Again the governor alluded to the garment factory as another great stride of his administration within the past three years. The ownership of that big tailoring shop (that is exactly what it is at the moment) is still shrouded under complexity, contention and secrecy. Who owns the big tailoring shop? This is a question only Governor Benedict Ayade can answer.  A whooping N2.7Billion was said to have been invested in the project without due appropriation by the State House of Assembly, yet there is a hazy cloud over the stakes of the state in the company. Judging from the performance indices of his government which is quite obvious, it may not be out of place to assert that Governor Benedict Ayade’s best efforts in the last three years have only translated to paper achievements and media hype.

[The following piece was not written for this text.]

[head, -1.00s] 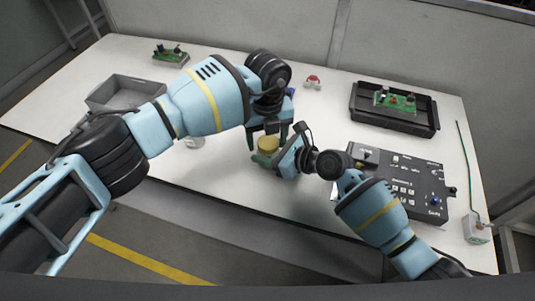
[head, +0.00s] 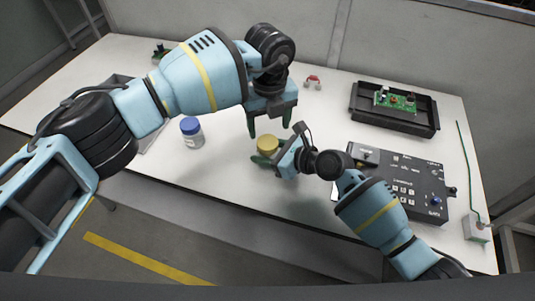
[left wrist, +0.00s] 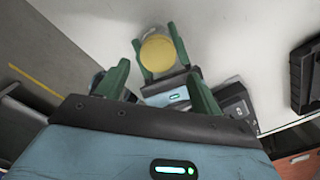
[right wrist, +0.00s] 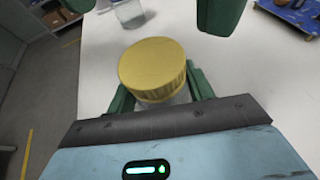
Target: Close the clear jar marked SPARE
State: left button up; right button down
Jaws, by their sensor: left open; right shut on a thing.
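A clear jar with a yellow lid (head: 267,144) stands near the front edge of the table. The lid sits on top and looks level in the right wrist view (right wrist: 153,66); whether it is tight I cannot tell. My right gripper (head: 266,160) is shut on the jar's body below the lid. Only a little of the clear body (right wrist: 180,98) shows, and no label can be read. My left gripper (head: 268,122) is open and empty, above and apart from the lid; its fingers (left wrist: 160,86) show spread in the left wrist view.
A blue-lidded bottle (head: 192,136) stands to the left. A black tray (head: 418,124) with a green circuit board (head: 397,100) lies at back right, and a dark control box (head: 420,178) right of my right gripper. A small red-and-white item (head: 313,80) is behind.

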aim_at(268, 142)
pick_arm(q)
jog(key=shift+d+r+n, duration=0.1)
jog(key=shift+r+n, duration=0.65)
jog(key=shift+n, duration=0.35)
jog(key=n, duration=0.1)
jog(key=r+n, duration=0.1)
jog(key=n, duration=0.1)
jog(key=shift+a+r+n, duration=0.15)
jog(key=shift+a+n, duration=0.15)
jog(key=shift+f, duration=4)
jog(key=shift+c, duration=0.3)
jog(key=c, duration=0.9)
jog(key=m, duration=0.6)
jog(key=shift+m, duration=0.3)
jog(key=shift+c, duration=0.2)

One might as well state it as clearly and pointedly as possible that the occasion that took place on Thursday 10th April, 2018 in Calabar where the N1.3Trillion 2018 “Budget of Kinetic Crystallization” was signed into law was a fake fiesta of fun and delusion. As the governor made spirited attempt to salve the wounds of deceit inflicted on Cross Riverians from his three years annual budgets by asking his audience to “commit the 2018 budget to God” his conscience came alive. He confirmed that the weightiest burden on a human mind is a condemned conscience. Senator Benedict Ayade’s conscience was sorely at war with him and he broke into tears and wept profusely in the public glare. He had asked for an open cheque to spend as much as he wanted and the State House of Assembly handed it to him on a platter, the natural inclination would have been to engage in a giddy celebration but the man rather found himself at sea.
 
That Senator Benedict Ayade won’t have the financial nerves to implement a meager 7% of the 2018 budget is unarguable.  What Cross Riverians have had under Governor Ayade is nothing more than concocted imaginary budgets and woeful hallucinations have taken the place of visionary leadership. The people are yearning for real and implementable budgets and the day Benedict Ayade presents one, they will know; and the self-inflicted burden will be lifted and the fountain of tears in his eyes will dry up.